Dela Cruz is commenting on Senate Bill 11-115 which seeks to bring down residential rate from 11 cents to nine cents per kilowatt/hour of electricity, while commercial rate from 16 cents to 11 cents.

Sponsored by Rota Sen. Edward U. Maratita, the measure aims to safeguard the rights of CUC customers following complaints against some of the services provided by the government-owned utility firm.

It will also revamp the collection system by the utility firm as well as cut by half other fees, like the cost of reconnection of power service.

The move comes on the heels of a CUC decision to reinstate government power rate from 20 cents to 16 cents in efforts to help the CNMI cope with the ongoing financial crisis.

No rate study: While utility officials contend the proposal offers benefits to island residents, Dela Cruz said it lacks rate study on the possible financial impact on CUC earnings and runs contrary to the mission of the autonomous agency as provided under the law.

In fact, an independent study commissioned by the US government to determine the exact cost of producing electricity on the island has recommended higher residential rates, which he said has not been implemented.

“The CUC board… chose instead to cut internal expenses and reduce the staff by approximately 32 positions,” Dela Cruz pointed out.

The proposal also ignores an agreement between the CNMI and Washington, forbidding “political maneuvering” in the utility management so that CUC will remain qualified to receive federal grants for its infrastructure development.

According to Dela Cruz, the corporation has tried in recent years to adhere to a cost-recovery policy despite ballooning operational costs and other expenditures, like fuel purchase.

“Increased fuel prices are hurting us.

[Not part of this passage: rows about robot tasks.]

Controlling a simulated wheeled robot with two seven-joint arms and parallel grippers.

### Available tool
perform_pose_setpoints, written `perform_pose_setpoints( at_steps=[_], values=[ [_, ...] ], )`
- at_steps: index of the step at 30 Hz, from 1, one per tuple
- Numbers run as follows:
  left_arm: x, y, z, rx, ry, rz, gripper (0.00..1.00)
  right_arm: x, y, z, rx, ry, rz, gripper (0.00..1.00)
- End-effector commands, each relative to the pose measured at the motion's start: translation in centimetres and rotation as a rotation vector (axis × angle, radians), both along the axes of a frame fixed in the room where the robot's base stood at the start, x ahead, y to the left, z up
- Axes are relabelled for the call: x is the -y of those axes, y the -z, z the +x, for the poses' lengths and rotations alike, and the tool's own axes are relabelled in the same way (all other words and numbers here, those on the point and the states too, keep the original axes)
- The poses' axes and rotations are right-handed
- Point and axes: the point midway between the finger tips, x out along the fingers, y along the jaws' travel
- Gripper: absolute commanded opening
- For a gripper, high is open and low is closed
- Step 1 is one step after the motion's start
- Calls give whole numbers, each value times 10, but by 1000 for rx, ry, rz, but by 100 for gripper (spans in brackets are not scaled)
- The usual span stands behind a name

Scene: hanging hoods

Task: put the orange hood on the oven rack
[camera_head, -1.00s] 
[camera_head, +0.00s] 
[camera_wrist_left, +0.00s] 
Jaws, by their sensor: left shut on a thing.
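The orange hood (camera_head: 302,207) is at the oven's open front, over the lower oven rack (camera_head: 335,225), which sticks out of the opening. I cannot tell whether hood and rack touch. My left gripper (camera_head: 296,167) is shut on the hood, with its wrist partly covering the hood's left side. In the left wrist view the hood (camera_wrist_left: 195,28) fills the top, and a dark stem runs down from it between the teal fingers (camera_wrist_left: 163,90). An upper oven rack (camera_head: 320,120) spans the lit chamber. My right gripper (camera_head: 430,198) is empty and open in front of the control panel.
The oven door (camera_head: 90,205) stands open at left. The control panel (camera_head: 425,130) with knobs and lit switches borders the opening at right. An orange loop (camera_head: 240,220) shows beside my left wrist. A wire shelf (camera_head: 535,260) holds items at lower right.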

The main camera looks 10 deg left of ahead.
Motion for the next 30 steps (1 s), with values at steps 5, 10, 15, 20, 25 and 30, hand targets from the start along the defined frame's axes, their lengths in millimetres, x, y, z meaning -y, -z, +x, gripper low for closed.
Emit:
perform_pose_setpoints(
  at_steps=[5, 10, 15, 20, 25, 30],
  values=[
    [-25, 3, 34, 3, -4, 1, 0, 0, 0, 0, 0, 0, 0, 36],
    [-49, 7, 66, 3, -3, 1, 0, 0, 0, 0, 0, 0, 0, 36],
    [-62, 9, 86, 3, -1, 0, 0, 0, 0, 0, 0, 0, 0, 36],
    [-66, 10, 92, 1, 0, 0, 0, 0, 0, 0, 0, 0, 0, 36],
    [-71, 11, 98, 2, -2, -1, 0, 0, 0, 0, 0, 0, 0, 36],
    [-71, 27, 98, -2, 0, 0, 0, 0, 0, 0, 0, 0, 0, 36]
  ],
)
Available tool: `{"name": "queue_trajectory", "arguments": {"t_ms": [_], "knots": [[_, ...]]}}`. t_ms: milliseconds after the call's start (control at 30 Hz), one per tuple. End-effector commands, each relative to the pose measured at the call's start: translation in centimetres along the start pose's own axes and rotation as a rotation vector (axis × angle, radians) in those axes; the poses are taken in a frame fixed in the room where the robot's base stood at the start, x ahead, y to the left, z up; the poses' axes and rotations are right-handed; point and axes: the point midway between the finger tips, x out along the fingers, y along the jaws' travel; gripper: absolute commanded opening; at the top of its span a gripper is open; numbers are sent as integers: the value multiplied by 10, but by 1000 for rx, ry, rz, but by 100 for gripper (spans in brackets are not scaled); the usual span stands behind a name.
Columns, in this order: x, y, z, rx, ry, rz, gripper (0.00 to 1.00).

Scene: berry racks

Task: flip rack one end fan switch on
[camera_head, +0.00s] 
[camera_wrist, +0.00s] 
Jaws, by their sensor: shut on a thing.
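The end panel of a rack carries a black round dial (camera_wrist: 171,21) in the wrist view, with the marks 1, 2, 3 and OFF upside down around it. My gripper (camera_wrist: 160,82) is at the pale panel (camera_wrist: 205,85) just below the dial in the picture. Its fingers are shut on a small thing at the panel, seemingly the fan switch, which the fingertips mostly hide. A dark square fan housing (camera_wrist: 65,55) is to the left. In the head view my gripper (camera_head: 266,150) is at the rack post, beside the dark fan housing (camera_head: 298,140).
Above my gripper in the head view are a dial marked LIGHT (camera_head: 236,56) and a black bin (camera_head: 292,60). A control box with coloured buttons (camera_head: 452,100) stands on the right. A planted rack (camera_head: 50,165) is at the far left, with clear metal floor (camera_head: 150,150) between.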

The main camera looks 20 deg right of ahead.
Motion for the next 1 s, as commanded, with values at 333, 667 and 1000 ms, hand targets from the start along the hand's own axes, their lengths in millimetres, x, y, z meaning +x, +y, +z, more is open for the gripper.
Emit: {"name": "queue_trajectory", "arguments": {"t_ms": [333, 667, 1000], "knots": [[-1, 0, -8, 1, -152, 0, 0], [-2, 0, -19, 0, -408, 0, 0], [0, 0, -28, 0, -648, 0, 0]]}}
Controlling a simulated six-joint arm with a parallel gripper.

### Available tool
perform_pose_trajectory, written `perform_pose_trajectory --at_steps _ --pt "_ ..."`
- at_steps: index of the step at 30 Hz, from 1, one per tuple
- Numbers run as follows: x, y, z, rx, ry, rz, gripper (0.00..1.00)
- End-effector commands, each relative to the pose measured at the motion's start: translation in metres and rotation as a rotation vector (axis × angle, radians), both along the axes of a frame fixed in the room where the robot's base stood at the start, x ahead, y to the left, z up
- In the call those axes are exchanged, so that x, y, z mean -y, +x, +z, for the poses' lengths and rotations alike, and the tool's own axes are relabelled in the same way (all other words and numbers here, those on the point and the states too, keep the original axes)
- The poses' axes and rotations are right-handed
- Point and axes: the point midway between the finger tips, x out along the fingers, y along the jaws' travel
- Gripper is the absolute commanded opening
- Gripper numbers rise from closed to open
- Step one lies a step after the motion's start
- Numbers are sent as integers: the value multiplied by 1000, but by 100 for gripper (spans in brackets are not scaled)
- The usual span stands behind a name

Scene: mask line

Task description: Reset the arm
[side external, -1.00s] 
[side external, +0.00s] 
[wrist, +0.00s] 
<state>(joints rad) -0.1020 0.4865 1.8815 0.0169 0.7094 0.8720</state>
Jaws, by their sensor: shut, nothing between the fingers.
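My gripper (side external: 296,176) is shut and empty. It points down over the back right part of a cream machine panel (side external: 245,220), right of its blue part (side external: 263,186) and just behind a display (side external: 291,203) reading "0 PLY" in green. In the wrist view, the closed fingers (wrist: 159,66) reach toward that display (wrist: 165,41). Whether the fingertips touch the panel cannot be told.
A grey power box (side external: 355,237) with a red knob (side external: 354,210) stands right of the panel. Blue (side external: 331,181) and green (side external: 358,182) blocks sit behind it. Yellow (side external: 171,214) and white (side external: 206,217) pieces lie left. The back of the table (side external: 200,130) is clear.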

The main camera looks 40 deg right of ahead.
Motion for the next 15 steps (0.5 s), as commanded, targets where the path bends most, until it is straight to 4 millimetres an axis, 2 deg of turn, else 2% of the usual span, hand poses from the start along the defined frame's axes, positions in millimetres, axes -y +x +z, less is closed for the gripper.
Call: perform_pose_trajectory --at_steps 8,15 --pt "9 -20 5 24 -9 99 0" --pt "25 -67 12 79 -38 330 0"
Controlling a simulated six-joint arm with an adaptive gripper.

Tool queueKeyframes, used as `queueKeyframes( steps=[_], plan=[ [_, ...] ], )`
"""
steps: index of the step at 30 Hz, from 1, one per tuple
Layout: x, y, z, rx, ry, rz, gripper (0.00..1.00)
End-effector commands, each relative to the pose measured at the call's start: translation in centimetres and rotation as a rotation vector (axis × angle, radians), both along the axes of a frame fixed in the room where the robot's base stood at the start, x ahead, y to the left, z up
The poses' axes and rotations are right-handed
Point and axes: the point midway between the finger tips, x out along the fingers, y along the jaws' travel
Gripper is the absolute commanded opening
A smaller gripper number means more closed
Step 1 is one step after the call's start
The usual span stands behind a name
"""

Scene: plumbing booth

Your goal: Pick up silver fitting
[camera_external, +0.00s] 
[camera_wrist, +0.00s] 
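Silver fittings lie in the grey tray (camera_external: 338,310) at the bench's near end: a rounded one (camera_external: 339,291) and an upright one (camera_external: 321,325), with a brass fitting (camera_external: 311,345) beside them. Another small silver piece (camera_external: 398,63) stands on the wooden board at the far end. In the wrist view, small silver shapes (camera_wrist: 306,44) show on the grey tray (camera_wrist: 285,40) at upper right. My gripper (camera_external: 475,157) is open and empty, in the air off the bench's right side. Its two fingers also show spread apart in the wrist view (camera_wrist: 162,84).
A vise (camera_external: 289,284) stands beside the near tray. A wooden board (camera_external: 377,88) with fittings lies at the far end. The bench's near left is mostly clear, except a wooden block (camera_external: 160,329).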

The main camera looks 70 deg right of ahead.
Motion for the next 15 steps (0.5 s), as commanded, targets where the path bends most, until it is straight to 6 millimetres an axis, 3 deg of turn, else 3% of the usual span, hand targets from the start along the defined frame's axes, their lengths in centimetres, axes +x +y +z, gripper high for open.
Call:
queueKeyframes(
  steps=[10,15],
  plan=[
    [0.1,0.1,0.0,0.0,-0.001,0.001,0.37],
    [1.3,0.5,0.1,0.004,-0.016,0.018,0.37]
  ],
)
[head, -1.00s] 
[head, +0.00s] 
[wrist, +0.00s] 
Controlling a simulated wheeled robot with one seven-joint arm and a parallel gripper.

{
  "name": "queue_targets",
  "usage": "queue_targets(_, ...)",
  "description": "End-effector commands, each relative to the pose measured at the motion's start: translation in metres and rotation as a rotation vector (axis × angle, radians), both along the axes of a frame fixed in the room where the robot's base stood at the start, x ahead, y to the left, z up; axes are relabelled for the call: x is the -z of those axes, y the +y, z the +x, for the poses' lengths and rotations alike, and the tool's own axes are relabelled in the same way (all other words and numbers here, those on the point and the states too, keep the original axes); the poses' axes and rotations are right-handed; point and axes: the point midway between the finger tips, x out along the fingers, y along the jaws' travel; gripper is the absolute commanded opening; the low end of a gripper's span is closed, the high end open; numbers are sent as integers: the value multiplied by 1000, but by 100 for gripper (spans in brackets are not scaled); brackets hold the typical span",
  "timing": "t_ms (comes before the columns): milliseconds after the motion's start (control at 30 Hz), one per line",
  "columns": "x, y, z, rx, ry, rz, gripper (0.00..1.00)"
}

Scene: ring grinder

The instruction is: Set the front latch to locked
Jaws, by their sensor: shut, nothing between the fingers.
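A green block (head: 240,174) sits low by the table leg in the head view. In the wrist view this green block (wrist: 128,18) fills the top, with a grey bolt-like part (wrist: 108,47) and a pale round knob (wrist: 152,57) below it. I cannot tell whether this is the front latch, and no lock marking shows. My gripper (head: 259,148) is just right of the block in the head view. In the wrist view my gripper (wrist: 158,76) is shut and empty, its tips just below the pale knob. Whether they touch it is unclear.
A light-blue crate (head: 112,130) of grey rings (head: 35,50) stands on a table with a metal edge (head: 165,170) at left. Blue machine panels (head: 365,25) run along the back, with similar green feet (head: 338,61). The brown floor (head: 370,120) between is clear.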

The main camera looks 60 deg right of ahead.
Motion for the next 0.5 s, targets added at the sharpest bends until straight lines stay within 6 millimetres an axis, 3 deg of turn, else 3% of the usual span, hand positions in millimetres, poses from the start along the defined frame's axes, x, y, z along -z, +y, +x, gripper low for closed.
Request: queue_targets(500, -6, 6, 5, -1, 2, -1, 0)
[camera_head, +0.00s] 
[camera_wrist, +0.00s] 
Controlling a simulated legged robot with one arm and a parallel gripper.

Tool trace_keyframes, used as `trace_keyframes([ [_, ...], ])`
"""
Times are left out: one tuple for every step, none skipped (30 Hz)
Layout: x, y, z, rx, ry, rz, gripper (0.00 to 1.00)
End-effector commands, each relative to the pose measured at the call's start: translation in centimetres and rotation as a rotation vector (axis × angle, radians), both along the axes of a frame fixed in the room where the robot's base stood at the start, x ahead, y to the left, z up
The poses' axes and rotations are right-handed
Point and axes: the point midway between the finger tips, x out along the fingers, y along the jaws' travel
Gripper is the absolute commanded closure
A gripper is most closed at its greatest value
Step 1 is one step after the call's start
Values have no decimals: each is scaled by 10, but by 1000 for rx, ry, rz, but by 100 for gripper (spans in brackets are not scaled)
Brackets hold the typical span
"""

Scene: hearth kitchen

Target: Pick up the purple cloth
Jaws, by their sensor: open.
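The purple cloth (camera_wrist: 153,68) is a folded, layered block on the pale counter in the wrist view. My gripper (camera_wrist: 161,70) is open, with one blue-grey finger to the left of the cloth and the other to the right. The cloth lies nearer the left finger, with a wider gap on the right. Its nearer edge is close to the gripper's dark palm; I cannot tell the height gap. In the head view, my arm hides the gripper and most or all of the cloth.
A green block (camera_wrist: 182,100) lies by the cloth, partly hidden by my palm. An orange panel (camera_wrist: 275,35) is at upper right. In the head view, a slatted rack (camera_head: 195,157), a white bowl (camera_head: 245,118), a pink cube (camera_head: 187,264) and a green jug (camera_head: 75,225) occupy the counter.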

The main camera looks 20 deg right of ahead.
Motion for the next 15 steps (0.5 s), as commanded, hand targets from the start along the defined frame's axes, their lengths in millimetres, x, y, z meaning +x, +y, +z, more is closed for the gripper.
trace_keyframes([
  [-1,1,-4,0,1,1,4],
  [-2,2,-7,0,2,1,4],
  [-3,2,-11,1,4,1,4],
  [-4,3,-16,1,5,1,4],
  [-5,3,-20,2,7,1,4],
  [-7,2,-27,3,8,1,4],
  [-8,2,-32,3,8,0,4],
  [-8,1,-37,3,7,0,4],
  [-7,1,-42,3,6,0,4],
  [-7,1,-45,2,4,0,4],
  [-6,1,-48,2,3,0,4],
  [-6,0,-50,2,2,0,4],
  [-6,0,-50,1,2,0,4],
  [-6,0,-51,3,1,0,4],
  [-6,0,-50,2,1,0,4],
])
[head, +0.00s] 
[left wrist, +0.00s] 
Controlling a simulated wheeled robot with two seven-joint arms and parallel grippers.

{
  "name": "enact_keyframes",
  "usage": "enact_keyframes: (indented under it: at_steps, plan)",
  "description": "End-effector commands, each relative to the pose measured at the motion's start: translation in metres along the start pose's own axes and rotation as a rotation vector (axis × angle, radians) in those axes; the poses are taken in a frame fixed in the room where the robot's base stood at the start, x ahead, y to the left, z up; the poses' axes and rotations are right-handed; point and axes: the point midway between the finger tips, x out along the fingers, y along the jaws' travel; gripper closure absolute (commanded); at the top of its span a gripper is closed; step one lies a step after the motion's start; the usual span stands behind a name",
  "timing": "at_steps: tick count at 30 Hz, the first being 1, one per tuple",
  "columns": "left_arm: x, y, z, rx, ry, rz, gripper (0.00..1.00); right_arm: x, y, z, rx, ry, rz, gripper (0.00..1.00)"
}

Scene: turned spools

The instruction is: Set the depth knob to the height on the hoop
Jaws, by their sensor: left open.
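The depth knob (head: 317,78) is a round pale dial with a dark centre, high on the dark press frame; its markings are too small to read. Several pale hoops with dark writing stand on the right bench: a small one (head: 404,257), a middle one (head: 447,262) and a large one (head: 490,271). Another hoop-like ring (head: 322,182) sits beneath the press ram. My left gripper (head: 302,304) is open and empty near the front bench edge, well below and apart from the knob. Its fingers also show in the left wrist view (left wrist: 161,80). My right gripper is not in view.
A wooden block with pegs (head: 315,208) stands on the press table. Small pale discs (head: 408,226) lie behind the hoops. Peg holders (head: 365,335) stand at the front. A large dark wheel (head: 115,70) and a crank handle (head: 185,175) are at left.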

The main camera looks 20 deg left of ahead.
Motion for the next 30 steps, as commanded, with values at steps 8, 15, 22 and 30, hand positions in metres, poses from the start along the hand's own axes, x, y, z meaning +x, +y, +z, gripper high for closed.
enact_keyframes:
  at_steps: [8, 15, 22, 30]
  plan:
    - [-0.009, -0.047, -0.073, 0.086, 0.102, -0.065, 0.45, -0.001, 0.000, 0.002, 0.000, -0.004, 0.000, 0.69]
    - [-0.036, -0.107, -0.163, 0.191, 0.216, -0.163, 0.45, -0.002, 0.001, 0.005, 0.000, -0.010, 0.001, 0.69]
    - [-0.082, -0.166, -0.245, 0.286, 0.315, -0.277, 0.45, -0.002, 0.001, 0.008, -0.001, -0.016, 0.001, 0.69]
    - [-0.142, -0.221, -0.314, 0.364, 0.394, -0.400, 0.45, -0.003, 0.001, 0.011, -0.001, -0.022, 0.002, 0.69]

Each reduction in reconnection fees or other rates equally impacts the ability of our Board to maintain its fiduciary responsibility,” he said.

Some residential customers have also evaded payment of their utility bills, costing CUC more than $700,000 in annual bad debt. They have also defrauded the government by trying to have their power restored under a new account.

“These customers are typically the ones who complain to the Legislature. They seem to think it’s okay to defraud the government. Our leaders cannot encourage this,” the utility chairman said.

He added that about $8.4 million in uncollected debt have been written off by CUC between 1992 to 1997 alone, but they have ensured that this practice of evading payment will not happen anymore.

“(W)e feel that the majority of our customers appreciate the fact that we’re keeping their rates and expenses lower by not allowing abuse,” Dela Cruz said.